_Required work_.
Print exactly the lines below between the line containing "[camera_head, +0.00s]" and the line containing "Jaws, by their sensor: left", counting both of those lines. Leave pictures out.

>> start Entries

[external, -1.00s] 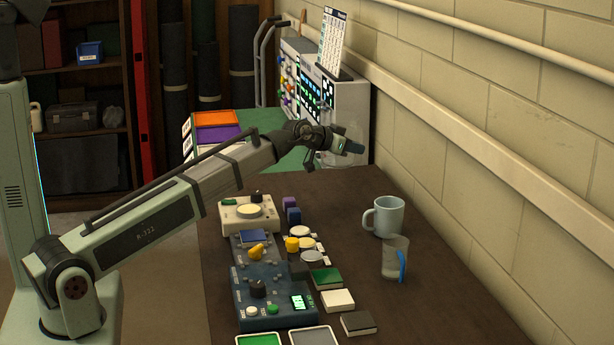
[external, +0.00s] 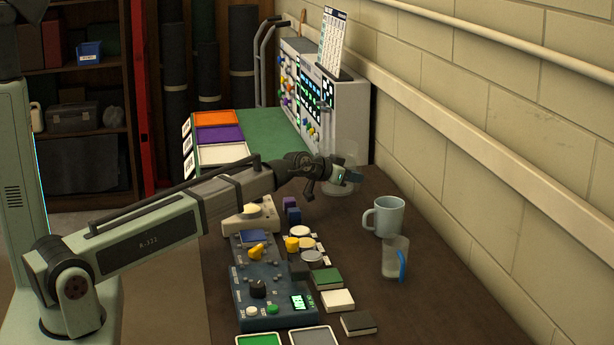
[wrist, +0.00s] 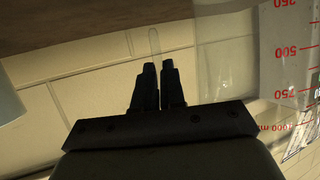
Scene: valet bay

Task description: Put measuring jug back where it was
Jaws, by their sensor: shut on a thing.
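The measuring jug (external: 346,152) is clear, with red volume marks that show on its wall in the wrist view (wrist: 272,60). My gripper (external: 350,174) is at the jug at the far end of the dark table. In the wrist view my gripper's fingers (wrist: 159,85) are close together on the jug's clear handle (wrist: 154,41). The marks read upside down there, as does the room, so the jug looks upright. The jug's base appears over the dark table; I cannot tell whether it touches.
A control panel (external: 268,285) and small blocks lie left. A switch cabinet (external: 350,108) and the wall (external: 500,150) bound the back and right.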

>> end Entries
>> start Entries

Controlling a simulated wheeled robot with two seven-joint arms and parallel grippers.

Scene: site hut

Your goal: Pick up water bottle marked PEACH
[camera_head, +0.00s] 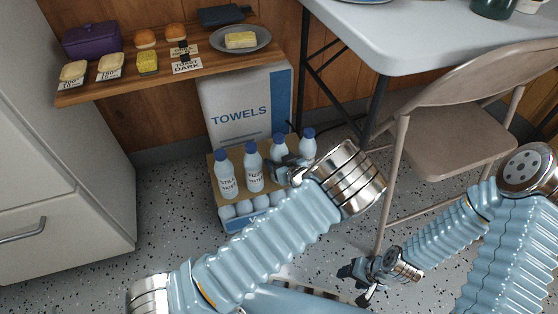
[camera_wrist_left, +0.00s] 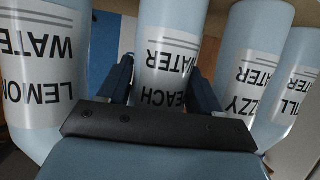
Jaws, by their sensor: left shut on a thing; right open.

>> end Entries

_Response to this task_.
[camera_head, +0.00s] 
[camera_wrist_left, +0.00s] 
Jaws, by their sensor: left shut on a thing; right open.

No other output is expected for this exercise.